As a parent myself I try to keep my children from harm; and at the same time I try not to let my own personal prejudices rub off on them. By personal prejudices I mean my own likes (New Kids on the Block, Chinese food and tattoos) and dislikes (green peppers, Barney and black jelly beans). I want them to explore everything that interests them – be it music, food, clothing or education. How can I keep them from coming in contact with these people – and more importantly should I? To try and guard my children from this type of “hate” is something I can never happen – it is everywhere – on television, the news and in the social mainstream. To expose my children to this “hate” and let them know that there are people that hate based simply on a lifestyle or skin color – is to better prepare them for the real world. Some people may disagree with me but I would rather tolerate an hour documentary on hate crimes and organizations that condone such actions than have my children be sucked into one of these groups under the many false pretenses they use to lure new members.
If you are a parent I beg of you to not pass your prejudices on to your children. It’s one of the silent forms of child abuse that goes unnoticed and unpunished in the world today. I can’t say this for certain – but my brother might just be alive today had it not been for a father screaming ‘white power’ at his son. Regardless of the type of hate – racial, religious or sexual – it is thriving in the world – rearing it’s ugly head in the form of beatings, murders, intimidation and abuse.
My brother was a victim; he harmed no one is his life – but his life was taken because of his lifestyle choice.
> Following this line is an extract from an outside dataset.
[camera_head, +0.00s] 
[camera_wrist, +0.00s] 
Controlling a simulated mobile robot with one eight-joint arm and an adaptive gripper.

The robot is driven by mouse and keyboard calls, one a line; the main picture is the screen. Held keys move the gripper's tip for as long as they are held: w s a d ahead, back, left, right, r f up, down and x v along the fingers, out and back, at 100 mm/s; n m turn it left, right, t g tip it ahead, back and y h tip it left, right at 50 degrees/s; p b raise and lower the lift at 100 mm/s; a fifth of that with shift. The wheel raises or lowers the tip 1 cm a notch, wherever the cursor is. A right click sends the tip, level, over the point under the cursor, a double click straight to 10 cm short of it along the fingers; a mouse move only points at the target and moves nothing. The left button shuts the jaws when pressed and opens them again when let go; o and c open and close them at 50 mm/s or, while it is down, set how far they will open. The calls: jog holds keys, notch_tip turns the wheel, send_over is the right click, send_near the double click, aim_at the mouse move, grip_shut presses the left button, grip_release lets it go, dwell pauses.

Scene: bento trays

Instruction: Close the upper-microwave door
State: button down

In today’s world parents are more concerned with video game ratings and what type of music their child listens to than who they are associating with. Much like cults – these hate organizations prey on the weak minded and social outcasts. They promise equality, respect and power – but what they deliver is much different. They are made to do the dirty work and take the brunt of the community’s animosity. Eventually the new members are pushed to recruit friends to make a more powerful unit; again, they are promised power and respect.
So, how do I know so much about these organizations? I’ve spoken to several self-professed leaders of ‘white power’ groups; most of which are fathers, respected members of communities and well employed. I was invited to a meeting a year or so ago – so that I could see that there were no cross burnings or hangings, but rather a modern day ‘gene pool cleansing’ rally. It struck me as odd that these people were so vocal in their cause behind closed doors but so timid and weak in the social mainstream. I listened to then talking about how the white man must remain pure – that the ‘mud people’ (anyone not white) must be stomped out by any means possible. I wonder how many of these people have traced their roots and found their family arrived at Plymouth Rock.
Hate is out there people – and no matter how nice a person you are, how much money you have, how socially acceptable you are, where you live or how you live your life – there is someone out there you can’t stand you. Pretty frightening thought isn’t it?
Nothing I can do or say can bring my brother back. That’s just a simple fact of life. What I do take comfort in is knowing that my father finally accepted Damon, however I still wish it would have been under different circumstances. I saw first hand how my fathers prejudice tore my family apart – how his words hurt more than any punishment we ever received. I will never pass that type of judgment on my children – all I can do is love them, support them and protect them.
So to my little brother Damon I say good bye. You’ll always be in my shadow when I walk on the beach; behind me in the kitchen when I make cookies and by my side when I feel alone. Memories may be all I have of you ‘little D’ …. But I will never forget you.